The number of spent nuclear fuel assemblies taken from nuclear power plants and to be stored in existing storage pools is increasing. Therefore, there is a need to optimize the storage configurations. The computer codes and cross sections used to analyze proposed storage configurations must be validated through comparison with experimental data. Restrictive values of ksafe, caused by limited data, can prevent optimal storage utilization. As a collaborative effort between Westinghouse Safety Management Solutions, Oak Ridge National Laboratory (ORNL), Georgia Institute of Technology, and the University of Missouri Research Reactor (MURR), more than 120 experiments were performed using four highly enriched MURR fuel assemblies.
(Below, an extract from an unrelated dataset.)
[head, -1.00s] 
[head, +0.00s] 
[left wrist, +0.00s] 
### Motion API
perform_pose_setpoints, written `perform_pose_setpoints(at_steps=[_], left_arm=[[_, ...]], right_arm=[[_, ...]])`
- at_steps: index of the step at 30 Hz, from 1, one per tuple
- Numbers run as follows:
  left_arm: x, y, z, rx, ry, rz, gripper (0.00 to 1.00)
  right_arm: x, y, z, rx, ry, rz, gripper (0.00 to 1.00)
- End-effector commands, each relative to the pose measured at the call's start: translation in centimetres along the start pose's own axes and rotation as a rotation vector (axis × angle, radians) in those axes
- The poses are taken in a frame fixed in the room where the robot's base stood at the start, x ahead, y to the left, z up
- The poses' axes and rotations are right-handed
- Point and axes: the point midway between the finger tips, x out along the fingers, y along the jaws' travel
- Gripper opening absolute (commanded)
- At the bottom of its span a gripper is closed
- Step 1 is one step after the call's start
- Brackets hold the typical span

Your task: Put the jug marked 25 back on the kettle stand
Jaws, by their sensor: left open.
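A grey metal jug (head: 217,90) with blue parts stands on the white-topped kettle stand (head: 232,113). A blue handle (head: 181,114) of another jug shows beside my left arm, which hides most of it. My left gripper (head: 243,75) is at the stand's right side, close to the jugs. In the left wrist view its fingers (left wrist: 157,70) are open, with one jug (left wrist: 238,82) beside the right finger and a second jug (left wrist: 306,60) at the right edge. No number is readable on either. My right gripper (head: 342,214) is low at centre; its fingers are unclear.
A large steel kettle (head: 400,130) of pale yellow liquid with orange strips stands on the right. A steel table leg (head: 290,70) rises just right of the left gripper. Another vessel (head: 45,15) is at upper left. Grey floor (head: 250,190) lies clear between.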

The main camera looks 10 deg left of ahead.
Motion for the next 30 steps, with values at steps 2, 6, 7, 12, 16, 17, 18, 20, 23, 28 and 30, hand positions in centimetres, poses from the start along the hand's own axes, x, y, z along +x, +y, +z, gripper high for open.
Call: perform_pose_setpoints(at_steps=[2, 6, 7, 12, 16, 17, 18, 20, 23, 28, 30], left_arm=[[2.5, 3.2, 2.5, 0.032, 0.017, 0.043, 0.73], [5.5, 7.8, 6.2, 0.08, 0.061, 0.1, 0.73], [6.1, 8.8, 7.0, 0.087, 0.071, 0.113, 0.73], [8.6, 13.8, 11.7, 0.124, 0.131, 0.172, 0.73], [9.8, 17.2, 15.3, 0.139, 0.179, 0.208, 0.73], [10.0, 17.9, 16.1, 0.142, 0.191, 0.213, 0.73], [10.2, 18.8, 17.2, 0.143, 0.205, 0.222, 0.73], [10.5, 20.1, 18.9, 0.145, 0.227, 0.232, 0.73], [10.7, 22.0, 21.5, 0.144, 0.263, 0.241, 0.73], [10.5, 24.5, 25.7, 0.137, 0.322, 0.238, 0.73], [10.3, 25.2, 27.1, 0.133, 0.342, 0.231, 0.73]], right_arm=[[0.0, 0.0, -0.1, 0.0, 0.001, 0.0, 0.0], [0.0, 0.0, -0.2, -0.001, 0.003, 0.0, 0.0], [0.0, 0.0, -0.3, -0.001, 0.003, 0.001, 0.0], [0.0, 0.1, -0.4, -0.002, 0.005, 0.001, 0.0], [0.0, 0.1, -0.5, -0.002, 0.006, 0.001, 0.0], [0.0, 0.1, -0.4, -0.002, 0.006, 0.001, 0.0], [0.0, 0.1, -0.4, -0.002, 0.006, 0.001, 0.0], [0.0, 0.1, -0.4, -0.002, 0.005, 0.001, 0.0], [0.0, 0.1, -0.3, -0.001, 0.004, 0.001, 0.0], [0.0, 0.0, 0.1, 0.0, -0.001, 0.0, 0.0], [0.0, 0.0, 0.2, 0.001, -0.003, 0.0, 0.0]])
The 252Cf-source-driven noise analysis technique developed at ORNL was used as the measurement method for these experiments. This method is based on calculating a specific ratio of measured auto-power and cross-power spectral densities. Twenty-two unique configurations from the MURR experimental program were analyzed for benchmarking purposes.These subcritical experiments were described and analyzed in this paper to provide new measurements to increase the amount of data available for benchmarking criticality codes and cross sections for systems that are far from critical (keff < 0.9).All aspects of the experimental apparatus designed for the experiment program are thoroughly described to enable calculational modeling. Measured and calculated results for the 22 configurations of interest are given. Thorough perturbation studies on measurement uncertainties (e.g., fuel spacing and composition) were performed to determine the uncertainty on the ratio and keff values. Inferred keff values ranged from 0.648 ± 0.005 to 0.860 ± 0.006. A simplified benchmark model is described that consists of the four fuel assemblies, four 3He detectors, detector drywells, and the water reflector. For these measurements, the calculated ratio and keff values agreed with the measurement results within the measurement uncertainty. All of the analyzed configurations were considered acceptable for validation of computer codes and cross sections.